(begin)
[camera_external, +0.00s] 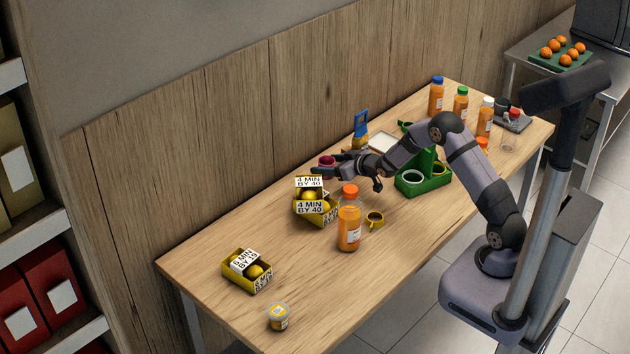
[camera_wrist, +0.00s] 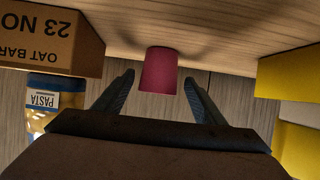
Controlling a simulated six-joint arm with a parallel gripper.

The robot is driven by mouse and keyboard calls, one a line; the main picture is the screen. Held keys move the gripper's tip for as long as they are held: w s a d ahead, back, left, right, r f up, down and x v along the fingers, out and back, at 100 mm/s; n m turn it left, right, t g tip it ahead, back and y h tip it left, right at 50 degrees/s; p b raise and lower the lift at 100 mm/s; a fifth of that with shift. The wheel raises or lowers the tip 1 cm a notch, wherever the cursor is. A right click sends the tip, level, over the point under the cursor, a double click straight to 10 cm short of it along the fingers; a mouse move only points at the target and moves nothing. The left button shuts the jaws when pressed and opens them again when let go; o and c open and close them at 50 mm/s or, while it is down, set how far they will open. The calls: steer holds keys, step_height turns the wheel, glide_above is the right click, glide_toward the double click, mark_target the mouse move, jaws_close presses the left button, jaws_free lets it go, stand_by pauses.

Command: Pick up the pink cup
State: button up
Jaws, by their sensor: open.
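The pink cup (camera_wrist: 158,71) is upright on the wooden table, shown upside down in the wrist view. It lies ahead of my gripper (camera_wrist: 159,78), between the lines of the two spread fingers. The fingers are open, with a gap on each side of the cup, and nothing is held. The lower part of the cup is hidden there by the gripper and a yellow box.
Stacked yellow fruit boxes (camera_external: 313,207) stand close in front of the gripper. A brown carton (camera_wrist: 50,40) and a pasta jar (camera_wrist: 50,100) flank the wrist view's left.

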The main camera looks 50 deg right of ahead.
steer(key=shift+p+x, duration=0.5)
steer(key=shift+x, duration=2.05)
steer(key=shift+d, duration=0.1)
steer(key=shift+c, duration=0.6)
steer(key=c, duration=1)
(end)
◆ REQUIRED TASK
Give again exactly the lines running from the beginning of the material above through the line that contains "Controlling a simulated", and leave out every picture.

◆ PROBLEM SOLUTION
[camera_external, +0.00s] 
[camera_wrist, +0.00s] 
Controlling a simulated six-joint arm with a parallel gripper.

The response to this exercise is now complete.